─── RECORD LIST ───

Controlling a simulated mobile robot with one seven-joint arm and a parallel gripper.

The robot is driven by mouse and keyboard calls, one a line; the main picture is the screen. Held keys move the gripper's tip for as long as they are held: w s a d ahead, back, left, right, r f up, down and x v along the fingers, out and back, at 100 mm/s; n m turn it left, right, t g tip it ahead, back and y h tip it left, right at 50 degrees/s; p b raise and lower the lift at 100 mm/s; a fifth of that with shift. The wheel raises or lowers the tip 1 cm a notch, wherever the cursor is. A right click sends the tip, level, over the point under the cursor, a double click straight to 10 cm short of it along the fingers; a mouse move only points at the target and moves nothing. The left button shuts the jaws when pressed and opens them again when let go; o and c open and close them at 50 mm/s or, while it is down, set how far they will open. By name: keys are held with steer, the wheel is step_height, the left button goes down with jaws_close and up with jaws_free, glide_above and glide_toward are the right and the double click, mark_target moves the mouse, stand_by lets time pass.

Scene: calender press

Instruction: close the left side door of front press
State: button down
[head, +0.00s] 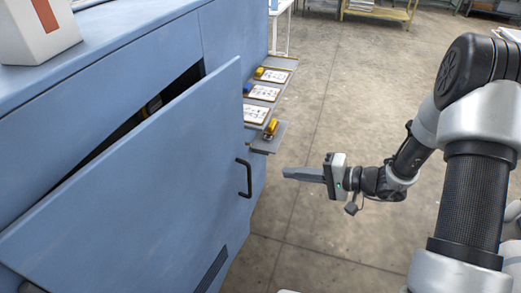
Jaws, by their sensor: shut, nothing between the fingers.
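The blue side door (140,180) of the press stands partly open in the head view, tilted away from the body at its upper edge, with a dark gap behind it. A black handle (244,178) sits near its right edge. The blue press body (135,45) rises behind it. My gripper (286,173) is shut and empty, its fingers pointing left towards the handle. It looks apart from the door and handle, over the floor to their right. What lies inside the press is mostly hidden.
A white box with a red mark (35,28) stands on the press top. A shelf (268,139) with white cards and small yellow items juts from the press behind the door. Bare concrete floor (350,90) is free to the right. A yellow-framed table (385,12) stands far back.

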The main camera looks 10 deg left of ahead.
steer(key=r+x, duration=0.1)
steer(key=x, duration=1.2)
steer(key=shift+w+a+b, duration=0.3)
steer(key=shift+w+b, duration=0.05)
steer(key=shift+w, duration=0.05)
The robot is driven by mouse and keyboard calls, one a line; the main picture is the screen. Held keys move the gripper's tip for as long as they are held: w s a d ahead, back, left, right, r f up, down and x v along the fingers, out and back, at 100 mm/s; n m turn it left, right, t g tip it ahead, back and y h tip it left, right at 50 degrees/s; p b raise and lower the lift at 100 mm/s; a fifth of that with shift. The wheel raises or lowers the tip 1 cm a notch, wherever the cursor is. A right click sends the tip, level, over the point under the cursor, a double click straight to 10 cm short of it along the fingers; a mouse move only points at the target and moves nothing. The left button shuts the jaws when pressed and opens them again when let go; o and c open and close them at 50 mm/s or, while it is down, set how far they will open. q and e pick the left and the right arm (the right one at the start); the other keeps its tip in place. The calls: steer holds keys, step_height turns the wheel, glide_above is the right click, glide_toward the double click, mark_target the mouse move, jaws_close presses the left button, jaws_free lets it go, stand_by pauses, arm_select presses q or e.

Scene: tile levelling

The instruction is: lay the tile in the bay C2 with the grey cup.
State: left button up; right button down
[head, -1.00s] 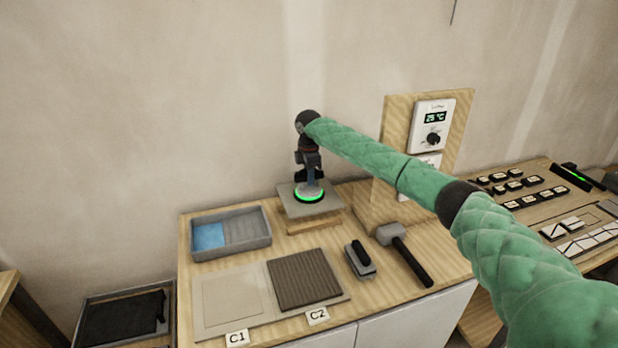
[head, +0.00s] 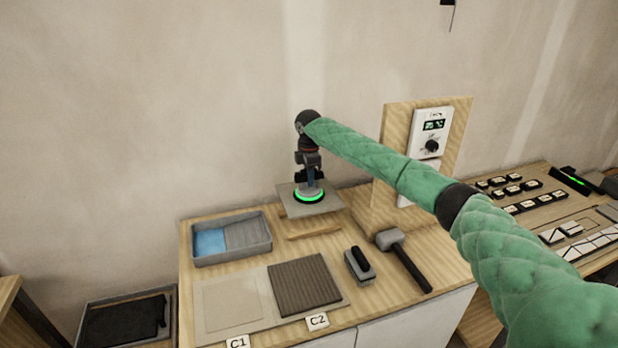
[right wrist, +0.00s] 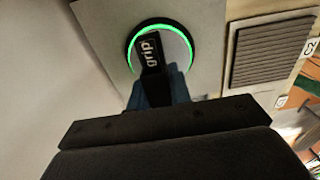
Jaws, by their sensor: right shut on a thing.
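The grey cup (head: 310,192) has a glowing green ring and stands on top of a grey square tile (head: 327,207). My right gripper (head: 311,176) is shut on the cup's handle, and the tile hangs under the cup, a little above a wooden support (head: 313,231). In the right wrist view the cup (right wrist: 175,50) shows a handle marked "grip" over the tile (right wrist: 100,25). The bay C2 (head: 305,285) is a dark ribbed square at the front, below and slightly left of the tile; it also shows in the right wrist view (right wrist: 285,50). My left gripper is not in view.
Pale bay C1 (head: 232,303) lies left of C2. A grey tray (head: 262,254) with a blue part stands behind. A grey block with a black handle (head: 359,265) and a mallet (head: 405,260) lie right of C2. A thermostat panel (head: 390,165) stands behind right.

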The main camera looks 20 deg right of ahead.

───

**PROBLEM STATEMENT:**
Reproduce the material word for word, minus the images.

**PROBLEM SOLUTION:**
Controlling a simulated mobile robot with one seven-joint arm and a parallel gripper.

The robot is driven by mouse and keyboard calls, one a line; the main picture is the screen. Held keys move the gripper's tip for as long as they are held: w s a d ahead, back, left, right, r f up, down and x v along the fingers, out and back, at 100 mm/s; n m turn it left, right, t g tip it ahead, back and y h tip it left, right at 50 degrees/s; p b raise and lower the lift at 100 mm/s; a fifth of that with shift. The wheel raises or lowers the tip 1 cm a notch, wherever the cursor is. A right click sends the tip, level, over the point under the cursor, a double click straight to 10 cm short of it along the fingers; a mouse move only points at the target and moves nothing. The left button shuts the jaws when pressed and opens them again when let go; o and c open and close them at 50 mm/s or, while it is down, set how far they will open. By name: keys are held with steer, the wheel is step_height, the left button goes down with jaws_close and up with jaws_free, glide_above and glide_toward are the right and the double click, mark_target moves the mouse, stand_by lets time pass.

Scene: calender press

Instruction: close the left side door of front press
State: button down
[head, +0.00s] 
Jaws, by their sensor: shut, nothing between the fingers.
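The blue side door (140,180) of the press stands partly open in the head view, tilted away from the body at its upper edge, with a dark gap behind it. A black handle (244,178) sits near its right edge. The blue press body (135,45) rises behind it. My gripper (286,173) is shut and empty, its fingers pointing left towards the handle. It looks apart from the door and handle, over the floor to their right. What lies inside the press is mostly hidden.
A white box with a red mark (35,28) stands on the press top. A shelf (268,139) with white cards and small yellow items juts from the press behind the door. Bare concrete floor (350,90) is free to the right. A yellow-framed table (385,12) stands far back.

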The main camera looks 10 deg left of ahead.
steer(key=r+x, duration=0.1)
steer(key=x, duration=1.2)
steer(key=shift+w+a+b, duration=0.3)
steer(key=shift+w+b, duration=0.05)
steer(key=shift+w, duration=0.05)
The robot is driven by mouse and keyboard calls, one a line; the main picture is the screen. Held keys move the gripper's tip for as long as they are held: w s a d ahead, back, left, right, r f up, down and x v along the fingers, out and back, at 100 mm/s; n m turn it left, right, t g tip it ahead, back and y h tip it left, right at 50 degrees/s; p b raise and lower the lift at 100 mm/s; a fifth of that with shift. The wheel raises or lowers the tip 1 cm a notch, wherever the cursor is. A right click sends the tip, level, over the point under the cursor, a double click straight to 10 cm short of it along the fingers; a mouse move only points at the target and moves nothing. The left button shuts the jaws when pressed and opens them again when let go; o and c open and close them at 50 mm/s or, while it is down, set how far they will open. q and e pick the left and the right arm (the right one at the start); the other keeps its tip in place. The calls: steer holds keys, step_height turns the wheel, glide_above is the right click, glide_toward the double click, mark_target the mouse move, jaws_close presses the left button, jaws_free lets it go, stand_by pauses, arm_select presses q or e.

Scene: tile levelling

The instruction is: lay the tile in the bay C2 with the grey cup.
State: left button up; right button down
[head, -1.00s] 
[head, +0.00s] 
[right wrist, +0.00s] 
Jaws, by their sensor: right shut on a thing.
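The grey cup (head: 310,192) has a glowing green ring and stands on top of a grey square tile (head: 327,207). My right gripper (head: 311,176) is shut on the cup's handle, and the tile hangs under the cup, a little above a wooden support (head: 313,231). In the right wrist view the cup (right wrist: 175,50) shows a handle marked "grip" over the tile (right wrist: 100,25). The bay C2 (head: 305,285) is a dark ribbed square at the front, below and slightly left of the tile; it also shows in the right wrist view (right wrist: 285,50). My left gripper is not in view.
Pale bay C1 (head: 232,303) lies left of C2. A grey tray (head: 262,254) with a blue part stands behind. A grey block with a black handle (head: 359,265) and a mallet (head: 405,260) lie right of C2. A thermostat panel (head: 390,165) stands behind right.

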The main camera looks 20 deg right of ahead.

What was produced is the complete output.